Set exercise. Only the lines from the one containing "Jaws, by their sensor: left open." down to the one containing "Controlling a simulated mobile" should be printed, exactly as they stand, ends included.

Provided information.
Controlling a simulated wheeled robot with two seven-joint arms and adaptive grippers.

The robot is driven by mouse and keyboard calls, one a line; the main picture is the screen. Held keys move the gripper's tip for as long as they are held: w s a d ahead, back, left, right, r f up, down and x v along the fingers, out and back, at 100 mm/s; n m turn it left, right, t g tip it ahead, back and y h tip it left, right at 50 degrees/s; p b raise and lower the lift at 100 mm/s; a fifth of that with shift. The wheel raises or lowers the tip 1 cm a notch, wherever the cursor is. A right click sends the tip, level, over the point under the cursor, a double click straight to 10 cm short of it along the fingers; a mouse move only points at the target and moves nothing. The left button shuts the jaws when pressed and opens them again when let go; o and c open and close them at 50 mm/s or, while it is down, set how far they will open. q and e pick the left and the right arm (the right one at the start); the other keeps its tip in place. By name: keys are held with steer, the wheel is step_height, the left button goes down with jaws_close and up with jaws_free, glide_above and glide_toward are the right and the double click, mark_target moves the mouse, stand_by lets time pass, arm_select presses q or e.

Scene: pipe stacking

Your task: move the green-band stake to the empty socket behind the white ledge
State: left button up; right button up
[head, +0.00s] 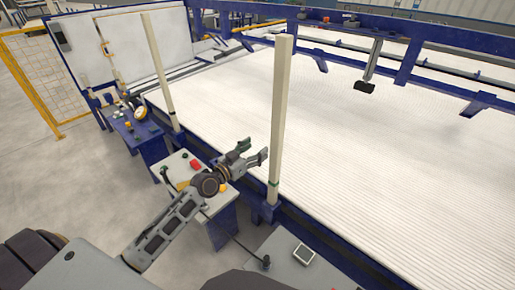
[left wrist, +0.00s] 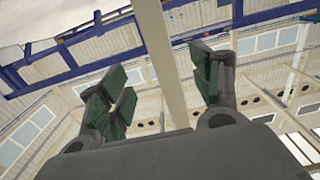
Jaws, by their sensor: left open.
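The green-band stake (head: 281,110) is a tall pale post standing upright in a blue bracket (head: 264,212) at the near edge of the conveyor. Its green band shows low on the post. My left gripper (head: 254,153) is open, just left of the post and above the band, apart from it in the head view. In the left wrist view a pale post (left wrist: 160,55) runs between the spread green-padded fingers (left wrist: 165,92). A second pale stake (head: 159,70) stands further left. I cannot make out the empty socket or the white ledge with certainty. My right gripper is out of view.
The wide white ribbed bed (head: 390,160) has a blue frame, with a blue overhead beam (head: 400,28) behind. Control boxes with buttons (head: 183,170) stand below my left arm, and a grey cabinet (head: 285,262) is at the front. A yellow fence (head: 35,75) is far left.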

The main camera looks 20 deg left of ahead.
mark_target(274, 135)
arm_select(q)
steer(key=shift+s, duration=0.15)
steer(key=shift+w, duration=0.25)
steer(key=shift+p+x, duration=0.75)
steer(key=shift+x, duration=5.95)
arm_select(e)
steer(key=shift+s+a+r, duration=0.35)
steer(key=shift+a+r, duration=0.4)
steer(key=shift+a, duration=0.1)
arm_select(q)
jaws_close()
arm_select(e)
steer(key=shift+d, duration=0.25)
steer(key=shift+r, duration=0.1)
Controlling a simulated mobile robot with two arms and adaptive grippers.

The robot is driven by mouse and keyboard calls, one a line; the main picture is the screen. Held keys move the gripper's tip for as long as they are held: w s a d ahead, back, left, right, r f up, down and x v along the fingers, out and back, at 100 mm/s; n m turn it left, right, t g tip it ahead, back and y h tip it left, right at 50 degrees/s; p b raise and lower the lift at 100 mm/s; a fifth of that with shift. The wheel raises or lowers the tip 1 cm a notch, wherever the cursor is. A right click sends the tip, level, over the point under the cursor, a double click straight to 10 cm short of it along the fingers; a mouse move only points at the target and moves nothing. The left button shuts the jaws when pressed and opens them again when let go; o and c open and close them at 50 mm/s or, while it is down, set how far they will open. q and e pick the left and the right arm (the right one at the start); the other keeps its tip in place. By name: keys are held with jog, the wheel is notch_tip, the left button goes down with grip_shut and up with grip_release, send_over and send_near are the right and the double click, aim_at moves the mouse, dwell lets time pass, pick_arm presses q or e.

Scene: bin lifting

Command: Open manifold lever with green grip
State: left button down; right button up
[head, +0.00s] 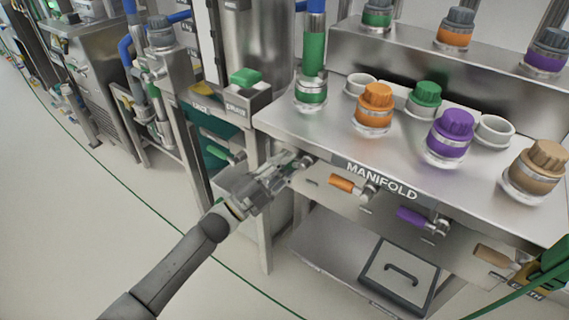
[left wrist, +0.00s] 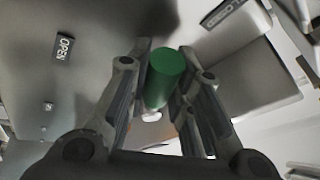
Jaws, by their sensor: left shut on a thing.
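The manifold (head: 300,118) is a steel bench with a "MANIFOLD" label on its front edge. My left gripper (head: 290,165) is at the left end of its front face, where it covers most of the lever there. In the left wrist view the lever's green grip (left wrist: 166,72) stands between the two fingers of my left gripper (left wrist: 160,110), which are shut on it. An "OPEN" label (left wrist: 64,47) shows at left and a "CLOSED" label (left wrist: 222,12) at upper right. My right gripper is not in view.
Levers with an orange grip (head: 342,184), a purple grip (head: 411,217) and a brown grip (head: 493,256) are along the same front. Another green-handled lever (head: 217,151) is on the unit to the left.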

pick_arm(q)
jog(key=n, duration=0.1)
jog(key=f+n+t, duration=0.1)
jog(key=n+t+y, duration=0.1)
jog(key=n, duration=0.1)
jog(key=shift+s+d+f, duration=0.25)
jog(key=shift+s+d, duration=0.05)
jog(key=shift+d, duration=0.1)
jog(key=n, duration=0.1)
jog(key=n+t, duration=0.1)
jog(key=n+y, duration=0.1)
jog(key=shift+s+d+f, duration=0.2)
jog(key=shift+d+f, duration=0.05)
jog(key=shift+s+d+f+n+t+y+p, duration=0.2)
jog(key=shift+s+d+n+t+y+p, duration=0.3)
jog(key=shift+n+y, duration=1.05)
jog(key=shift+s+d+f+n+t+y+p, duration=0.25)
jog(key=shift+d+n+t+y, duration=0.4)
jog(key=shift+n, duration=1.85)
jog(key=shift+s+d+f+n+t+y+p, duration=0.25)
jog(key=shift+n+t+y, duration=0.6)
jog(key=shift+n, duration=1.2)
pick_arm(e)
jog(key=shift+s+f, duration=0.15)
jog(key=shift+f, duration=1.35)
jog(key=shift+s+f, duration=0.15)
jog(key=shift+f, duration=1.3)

Response.
Jaws, by their sensor: left open.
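The green-band stake (head: 281,110) is a tall pale post standing upright in a blue bracket (head: 264,212) at the near edge of the conveyor. Its green band shows low on the post. My left gripper (head: 254,153) is open, just left of the post and above the band, apart from it in the head view. In the left wrist view a pale post (left wrist: 160,55) runs between the spread green-padded fingers (left wrist: 165,92). A second pale stake (head: 159,70) stands further left. I cannot make out the empty socket or the white ledge with certainty. My right gripper is out of view.
The wide white ribbed bed (head: 390,160) has a blue frame, with a blue overhead beam (head: 400,28) behind. Control boxes with buttons (head: 183,170) stand below my left arm, and a grey cabinet (head: 285,262) is at the front. A yellow fence (head: 35,75) is far left.

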The main camera looks 20 deg left of ahead.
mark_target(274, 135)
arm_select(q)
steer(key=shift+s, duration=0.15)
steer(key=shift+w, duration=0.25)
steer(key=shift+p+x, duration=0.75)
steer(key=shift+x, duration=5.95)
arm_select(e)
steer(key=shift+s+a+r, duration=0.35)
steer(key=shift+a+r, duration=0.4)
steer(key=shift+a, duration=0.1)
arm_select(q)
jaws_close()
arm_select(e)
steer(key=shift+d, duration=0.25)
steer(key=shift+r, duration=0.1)
Controlling a simulated mobile robot with two arms and adaptive grippers.

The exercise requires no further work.